Sometimes you just have to know what your external IP address is when there's a NAT between you and the rest of the world. Say you're in a DHCP environment that's constantly changing your IP, for example. This one-liner gives you your IP address as a string (in this case stored as "my_ip").

my_ip = (require 'open-uri' ; open("http://myip.dk") { |f| /([0-9]{1,3}\.){3}[0-9]{1,3}/.match(f.read)[0].to_a[0] })

Making SQLITE/SQLITE3 executable scripts.

Use "here document" statements to build complex script files with embedded SQL statements via the sqlite/sqlite3 utility.

#! /usr/bin/env bash

# execute some bash scripting commands here

sqlite3 mydatabase <<SQL_ENTRY_TAG_1
SELECT * 
  FROM mytable 
  WHERE somecondition='somevalue';
SQL_ENTRY_TAG_1

# execute other bash scripting commands here

sqlite3 mydatabase <<SQL_ENTRY_TAG_2
SELECT *
  FROM myothertable
  WHERE someothercondition='someothervalue';
SQL_ENTRY_TAG_2


Note that being in a bash script means that you can expand $-variables inside the SQL code directly. This is, however, not advised unless you can be sure that only trusted, competent people will run your code. Otherwise you'll be facing SQL injection attacks.

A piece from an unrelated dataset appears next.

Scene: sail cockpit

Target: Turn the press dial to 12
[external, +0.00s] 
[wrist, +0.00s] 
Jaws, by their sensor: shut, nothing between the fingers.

Making MySQL executable scripts.

Use "here document" statements to build complex script files with embedded SQL statements via the mysql utility.

#! /usr/bin/env bash

# execute some bash scripting commands here

mysql mydatabase <<SQL_ENTRY_TAG_1
SELECT * 
  FROM mytable 
  WHERE somecondition='somevalue';
SQL_ENTRY_TAG_1

# execute other bash scripting commands here

mysql mydatabase <<SQL_ENTRY_TAG_2
SELECT *
  FROM myothertable
  WHERE someothercondition='someothervalue';
SQL_ENTRY_TAG_2


Note that being in a bash script means that you can expand $-variables inside the SQL code directly. This is, however, not advised unless you can be sure that only trusted, competent people will run your code. Otherwise you'll be facing SQL injection attacks.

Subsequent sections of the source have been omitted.